The proposed study would extend findings from the NUCASE study by comparing two corpora, and by highlighting the ways in which interactional competence operates in both formal and informal settings. We see the Spoken BNC2014 early access subset as an ideal source to accomplish our research aim, due to its geographical and functional features, offering a unique opportunity to study speakers’ interactional competence in different settings, with a particular focus on the ‘organising features’ of spoken interactions. We anticipate that the proposed study would bring into question some of the recent claims from functional/interactional linguistic studies, regarding the textual and interpersonal functions of several tokens, and provide a better understanding of the context-shaped/renewing nature of discourse across interactional contexts.


Laura Paterson

Lancaster University, UK

‘You can just give those documents to myself’: Untriggered reflexive pronouns in 21st century spoken British English

Reflexive pronouns (myself, herself, etc.) must share reference with another grammatical unit in order to fulfil their syntactic criteria: in the sentence ‘The cat washes herself’, the noun phrase the cat and the reflexive pronoun herself represent the same entity and share a syntactic bond. However, despite syntactic constraints, reflexive pronouns occur without coreferent NPs in some varieties of English. In ‘You can just give those documents to myself’, the pronoun you and the reflexive pronoun myself cannot be coreferent and have different real-world referents. Reflexives occurring without coreferent noun phrases are classed as ‘untriggered’ and have traditionally been deemed ungrammatical. However, untriggered reflexives can be understood.

Using the Spoken BNC2014 early access subset, I will investigate the use of untriggered reflexives in 21st century spoken British English, asking:

  1. Do untriggered reflexives occur in particular syntactic positions?
  1. Does the use of untriggered reflexives correlate with use of a particular grammatical person?
  1. Does the use of untriggered reflexives correlate with particular demographic groups?
  1. How does the use of untriggered reflexives compare with the use of reflexives in 21st century spoken British English?
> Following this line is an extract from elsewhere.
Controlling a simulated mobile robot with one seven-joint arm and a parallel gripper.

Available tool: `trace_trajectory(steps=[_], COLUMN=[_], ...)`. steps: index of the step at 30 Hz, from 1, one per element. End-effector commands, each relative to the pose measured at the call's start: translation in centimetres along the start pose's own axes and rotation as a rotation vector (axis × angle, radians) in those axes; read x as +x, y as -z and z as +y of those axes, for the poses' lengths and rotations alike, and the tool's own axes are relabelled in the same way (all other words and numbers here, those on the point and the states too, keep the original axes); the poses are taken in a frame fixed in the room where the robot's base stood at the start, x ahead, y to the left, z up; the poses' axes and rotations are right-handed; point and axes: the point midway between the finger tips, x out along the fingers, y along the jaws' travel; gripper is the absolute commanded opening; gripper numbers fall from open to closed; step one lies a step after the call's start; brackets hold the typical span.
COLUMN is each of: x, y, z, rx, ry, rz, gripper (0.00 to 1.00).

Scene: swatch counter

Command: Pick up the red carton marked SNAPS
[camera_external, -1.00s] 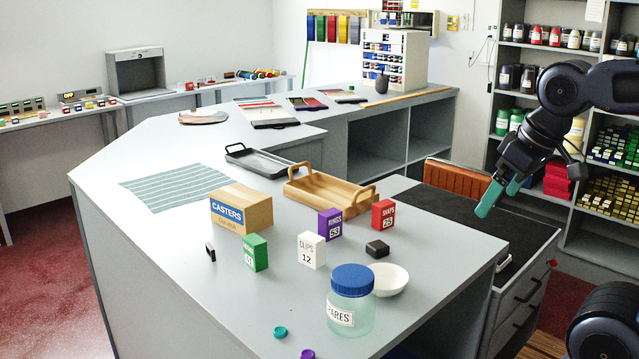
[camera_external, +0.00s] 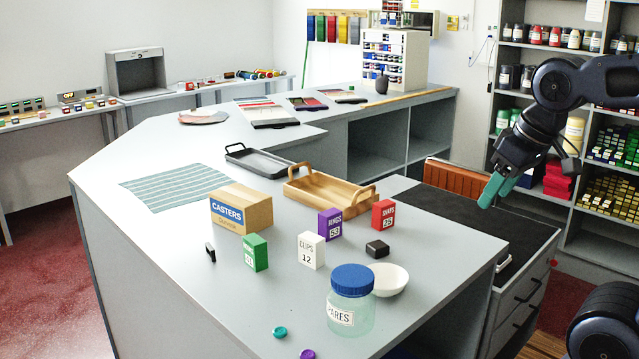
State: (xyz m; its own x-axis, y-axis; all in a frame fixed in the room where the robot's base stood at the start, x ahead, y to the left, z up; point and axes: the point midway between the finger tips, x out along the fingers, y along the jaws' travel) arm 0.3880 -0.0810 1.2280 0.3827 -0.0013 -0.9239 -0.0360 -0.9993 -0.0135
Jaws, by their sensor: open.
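The red carton marked SNAPS (camera_external: 383,214) stands upright on the grey counter, near its right edge. It has a white label reading 25. My gripper (camera_external: 490,194) has teal fingers and is over the dark lower surface, to the right of the carton and clear of it. The fingers point down and to the left. The gripper is open and holds nothing; the two fingers overlap in this view, so the gap between them is hard to see.
A purple carton (camera_external: 329,224) stands close left of the red one, with a wooden tray (camera_external: 300,193) behind. A black block (camera_external: 377,249), white bowl (camera_external: 391,279) and blue-lidded jar (camera_external: 351,307) are in front. White CLIPS (camera_external: 310,250) and green (camera_external: 255,253) cartons stand further left.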

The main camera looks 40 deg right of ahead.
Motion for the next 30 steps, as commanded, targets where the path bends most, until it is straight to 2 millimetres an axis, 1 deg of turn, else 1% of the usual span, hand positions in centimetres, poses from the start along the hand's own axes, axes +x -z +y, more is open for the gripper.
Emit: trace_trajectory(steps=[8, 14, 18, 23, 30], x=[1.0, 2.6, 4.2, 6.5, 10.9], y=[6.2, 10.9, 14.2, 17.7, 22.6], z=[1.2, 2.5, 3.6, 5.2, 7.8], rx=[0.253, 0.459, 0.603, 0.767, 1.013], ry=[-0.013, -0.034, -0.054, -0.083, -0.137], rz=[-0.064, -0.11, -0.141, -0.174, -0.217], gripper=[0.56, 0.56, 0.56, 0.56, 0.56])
Check back soon for Part 4!

The Spoken BNC2014 early access projects: Part 2

In January, we announced the recipients of the Spoken BNC2014 Early Access Data Grants. Over the next several months, they will use exclusive access to the first five million words of Spoken BNC2014 data to carry out a total of thirteen research projects.

In this series of blogs, we are excited to share more information about these projects, in the words of their authors.

In Part 2 of our series, read about the work of Chris Ryder et al., Andreea Calude and Barbara McGillivray et al.


Chris Ryder, Jacqueline Laws and Sylvia Jaworska

University of Reading, UK

From oldies to selfies: A diachronic corpus-based study into changing productivity patterns in British English suffixation

The data from the Spoken BNC2014 early access subset will provide a unique opportunity to examine changes that have occurred in affix use in spoken British English over a twenty-year period; for example, the word selfie has only entered general usage since the invention of the iPhone. Using the recently developed MorphoQuantics database containing complex word data for 222 word-final affixes from the demographically sampled subset of the original Spoken BNC, direct comparisons can be made between old and new datasets, focussing on suffixation patterns, changes in productivity, and trends that demonstrate the shifts in semantic scope of individual suffixes. These features will be analysed chiefly through an examination (both quantitative and qualitative) of neologisms within the data, specifically regarding their regularity of construction, occurrence, and meaning.

This study is just one example of the diachronic morphological analyses that will be made available through a comparison of the Spoken BNC2014 EAS and the Spoken BNC, by utilising the categorisation system provided by MorphoQuantics.


Andreea Calude

University of Waikato, New Zealand

Sociolinguistic variation in cleft constructions: a quantitative corpus study of spontaneous conversation

This project concerns links between the use of various grammatical constructions and sociolinguistic variation, for example is grammar used differently by men and women, or by younger and older speakers? We know that such variation can be observed for certain phonological features (e.g., some vowel sounds) and for certain pragmatic constructions (e.g., discourse markers and new and given information), but as regards grammar features, the answer remains largely unknown or at best vague.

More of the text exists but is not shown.